This is not so much an autobiography as a chronicle of a lost generation and a collection of remembered memories and anecdotes about a past way of life. I first read this over thirty years ago when I was studying Kate Roberts for my Welsh A level and even then I remember the frustration that there wasn't much about Kate in the book. Now that I'm older and closer to the age Kate Roberts would have been when she wrote this, I enjoyed it so much more and understand better where she was coming from.

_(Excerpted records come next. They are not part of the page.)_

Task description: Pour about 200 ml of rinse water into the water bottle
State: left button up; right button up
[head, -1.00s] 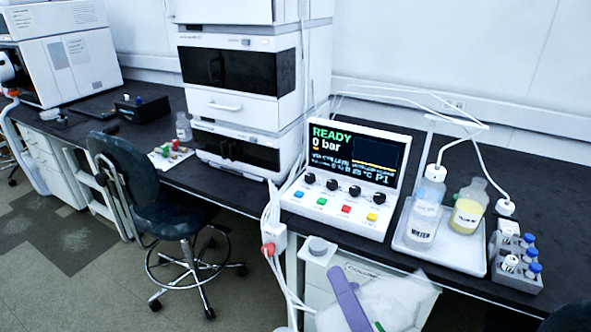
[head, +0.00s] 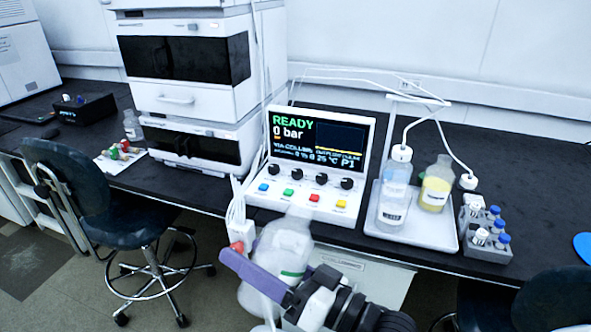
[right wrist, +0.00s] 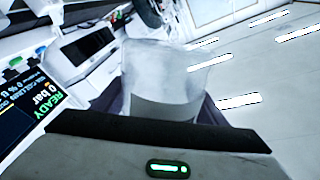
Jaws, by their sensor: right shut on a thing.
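The clear water bottle (head: 393,203), with a printed label, stands upright in a white tray (head: 440,240) on the bench. A white cap with a tube (head: 402,153) shows at its top; I cannot tell whether it sits on the neck or behind it. My right gripper (head: 262,277), with purple fingers, is shut on a large translucent container (head: 285,250), held in front of the bench edge, left of the tray. The container also fills the middle of the right wrist view (right wrist: 168,78). Its liquid level is hard to tell. My left gripper is not in view.
A bottle of yellow liquid (head: 435,187) stands beside the water bottle, with another tubed cap (head: 468,181) at its right. A grey vial rack (head: 487,240) is right of the tray. The control panel (head: 315,165) reads READY, 0 bar. A chair (head: 85,200) stands at left.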

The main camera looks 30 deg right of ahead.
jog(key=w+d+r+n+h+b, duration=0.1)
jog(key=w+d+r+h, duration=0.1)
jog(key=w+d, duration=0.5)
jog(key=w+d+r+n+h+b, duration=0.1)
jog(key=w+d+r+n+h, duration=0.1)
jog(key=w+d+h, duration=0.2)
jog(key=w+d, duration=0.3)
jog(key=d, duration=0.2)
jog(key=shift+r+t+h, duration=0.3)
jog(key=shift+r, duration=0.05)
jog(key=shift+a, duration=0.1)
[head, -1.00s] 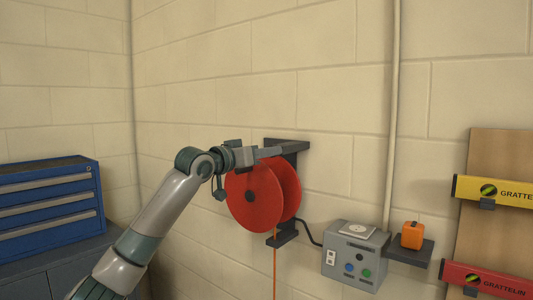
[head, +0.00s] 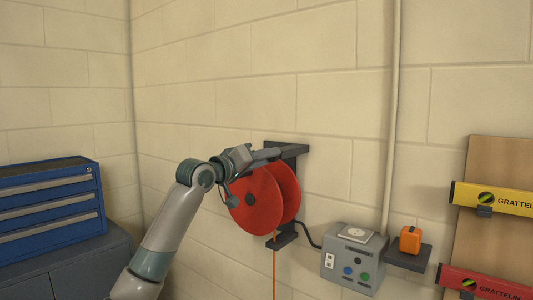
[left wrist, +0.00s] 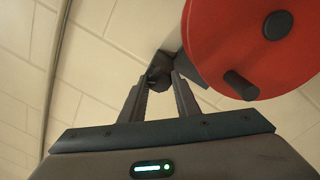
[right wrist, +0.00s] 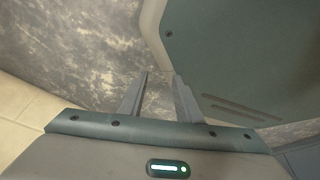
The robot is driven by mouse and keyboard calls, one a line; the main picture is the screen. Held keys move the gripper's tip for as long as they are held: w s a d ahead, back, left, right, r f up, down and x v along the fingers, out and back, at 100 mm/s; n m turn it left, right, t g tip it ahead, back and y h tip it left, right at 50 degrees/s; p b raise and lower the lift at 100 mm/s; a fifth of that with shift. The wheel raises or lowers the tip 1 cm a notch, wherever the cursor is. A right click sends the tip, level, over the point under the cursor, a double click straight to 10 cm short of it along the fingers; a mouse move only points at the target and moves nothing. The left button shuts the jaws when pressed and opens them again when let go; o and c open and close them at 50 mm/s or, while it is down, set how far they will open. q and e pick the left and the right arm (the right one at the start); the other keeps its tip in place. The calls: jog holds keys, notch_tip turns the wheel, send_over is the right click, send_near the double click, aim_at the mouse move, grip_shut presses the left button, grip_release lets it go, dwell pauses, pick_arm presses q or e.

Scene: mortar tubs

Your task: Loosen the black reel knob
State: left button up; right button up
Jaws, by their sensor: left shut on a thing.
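The red reel (head: 254,201) hangs in a dark wall bracket (head: 292,150). In the left wrist view, the reel (left wrist: 240,40) shows a dark hub (left wrist: 277,25) and a dark crank handle (left wrist: 240,86). The black reel knob (left wrist: 158,82) is at the bracket beside the reel, between the fingertips of my left gripper (left wrist: 163,80). In the head view, my left gripper (head: 268,154) is above the reel's top edge and hides the knob. It is shut on the knob. My right gripper (right wrist: 160,77) shows a gap between its fingers and is empty.
A grey control box (head: 352,262) and a small shelf (head: 408,255) with an orange item (head: 410,239) are right of the reel. A blue drawer chest (head: 50,205) stands at left. An orange cord (head: 274,275) hangs below the reel.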

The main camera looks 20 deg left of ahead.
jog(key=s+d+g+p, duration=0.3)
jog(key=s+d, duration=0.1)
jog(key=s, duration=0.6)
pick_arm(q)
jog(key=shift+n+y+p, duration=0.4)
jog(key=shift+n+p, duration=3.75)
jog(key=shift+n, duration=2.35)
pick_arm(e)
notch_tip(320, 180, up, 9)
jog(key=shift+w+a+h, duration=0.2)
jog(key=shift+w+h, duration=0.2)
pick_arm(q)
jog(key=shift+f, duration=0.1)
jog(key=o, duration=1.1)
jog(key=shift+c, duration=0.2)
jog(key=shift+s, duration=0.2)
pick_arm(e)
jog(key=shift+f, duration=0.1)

It is an intriguing book, written in different styles. The first chapter gives us fragments of childhood memories, finely drawn and acutely described. The author places herself firmly in each memory and describes sounds, sights, feelings and emotions. The chapters that follow are quite different. It is almost as though the emotional outpouring of the first chapter was too much for her and she has changed tack to a more objective style of writing, like a series of essays giving a historian's view or an anthropological account of life, society, culture, even children's games, in the Welsh speaking community of the quarries in the Lleyn peninsula at the end of the nineteenth century. Woven into these accounts, we get anecdotes that bring the history to life, reminding us that she is telling us about what made her and shaped her writings. Later on, the focus changes from the wider community to closer family networks and descriptions of her parents, grandparents and familiar characters.

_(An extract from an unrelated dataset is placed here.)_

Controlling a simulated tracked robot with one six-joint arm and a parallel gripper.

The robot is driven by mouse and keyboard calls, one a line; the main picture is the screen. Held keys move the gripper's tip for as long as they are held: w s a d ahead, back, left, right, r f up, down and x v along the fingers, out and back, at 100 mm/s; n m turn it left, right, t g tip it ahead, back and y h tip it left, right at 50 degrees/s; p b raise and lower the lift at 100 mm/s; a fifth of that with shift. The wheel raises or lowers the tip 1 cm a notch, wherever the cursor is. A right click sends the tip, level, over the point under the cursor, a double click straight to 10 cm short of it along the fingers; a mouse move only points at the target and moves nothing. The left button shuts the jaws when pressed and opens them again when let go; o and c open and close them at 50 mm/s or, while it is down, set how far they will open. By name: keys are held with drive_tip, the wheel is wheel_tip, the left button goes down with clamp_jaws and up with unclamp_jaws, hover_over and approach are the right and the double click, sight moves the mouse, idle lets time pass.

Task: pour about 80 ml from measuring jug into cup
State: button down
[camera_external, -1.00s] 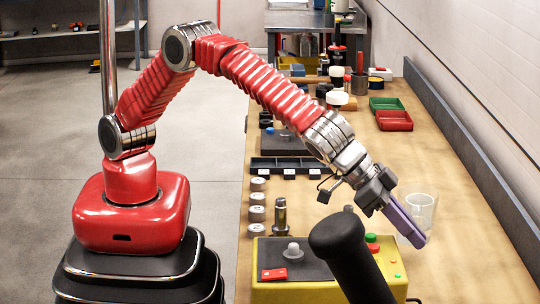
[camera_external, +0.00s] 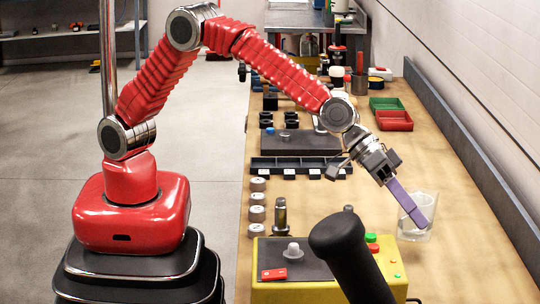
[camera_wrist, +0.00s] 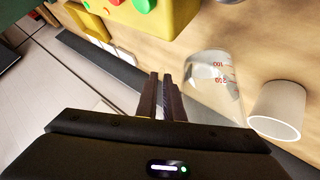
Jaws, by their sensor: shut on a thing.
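My gripper (camera_external: 408,203) has purple fingers that point down to the right over the bench. The fingers also show in the wrist view (camera_wrist: 162,97), close together and shut on the measuring jug (camera_wrist: 208,83). The jug is clear with red scale marks and sits just right of the fingers; the grasped part is hidden. The cup (camera_wrist: 279,109) is a pale, open-mouthed vessel right of the jug in the wrist view. In the external view, clear glass (camera_external: 417,232) shows around and behind the fingers; jug and cup cannot be told apart there. The liquid level is unclear.
A yellow control box (camera_external: 335,290) with buttons and a black lever (camera_external: 343,255) stands in the near foreground. A black compartment tray (camera_external: 300,167), green bin (camera_external: 386,103) and red bin (camera_external: 395,120) lie farther back. The bench's right middle is clear.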

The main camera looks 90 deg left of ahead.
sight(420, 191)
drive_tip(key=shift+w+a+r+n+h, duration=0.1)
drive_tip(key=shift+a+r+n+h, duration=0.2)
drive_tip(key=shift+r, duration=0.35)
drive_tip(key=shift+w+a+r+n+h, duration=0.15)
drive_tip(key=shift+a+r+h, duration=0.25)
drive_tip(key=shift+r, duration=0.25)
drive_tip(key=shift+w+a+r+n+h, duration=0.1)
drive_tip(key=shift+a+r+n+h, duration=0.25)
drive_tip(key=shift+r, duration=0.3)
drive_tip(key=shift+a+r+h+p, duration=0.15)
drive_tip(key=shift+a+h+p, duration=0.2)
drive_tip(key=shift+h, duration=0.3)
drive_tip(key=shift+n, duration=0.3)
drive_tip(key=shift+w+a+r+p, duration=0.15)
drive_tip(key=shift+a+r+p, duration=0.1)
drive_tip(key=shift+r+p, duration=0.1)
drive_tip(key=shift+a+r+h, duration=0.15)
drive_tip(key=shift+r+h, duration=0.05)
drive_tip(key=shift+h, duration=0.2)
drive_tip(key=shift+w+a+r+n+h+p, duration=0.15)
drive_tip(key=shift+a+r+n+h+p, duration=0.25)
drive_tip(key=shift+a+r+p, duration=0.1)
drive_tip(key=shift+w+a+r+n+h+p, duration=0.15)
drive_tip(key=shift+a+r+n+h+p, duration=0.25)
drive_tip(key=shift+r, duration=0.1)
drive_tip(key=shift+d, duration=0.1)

There is very little in this book about the author that is directly described but a lot can be inferred. We get to know that she is the child of a second marriage of both parents and has both siblings and half siblings, but aren't told how many of them there were. She mentions a memory of a dangerously ill baby brother but not the outcome. The reader gets an impression that she was a fairly serious and studious child, that her family sacrificed an extra wage by allowing her to go to the County School rather than go into service, that she was precociously intelligent - competing in literary competitions above her age group - but too introverted or maybe just not talented enough to compete in the stage events. There is an overwhelming sense of someone being in control of some very intense emotions and her memories always stop short of telling us the complete story. The story of the death of another brother in the first world war that is widely accepted as having been the trigger to her writing career stops just short of the bereavement itself. Yet there is power, intensity and incredible depth in what she brings us in this book, even if she does sell us short on the "autobiography".
I read the original Welsh version - not the translation - and cannot comment on how well the controlled style of writing and acutely observed dialogue translates. I suspect that some of it would be lost in translation. Anyhow, I loved it, will now re-read her other books that I have sitting on my shelves and plan to read this book again some time.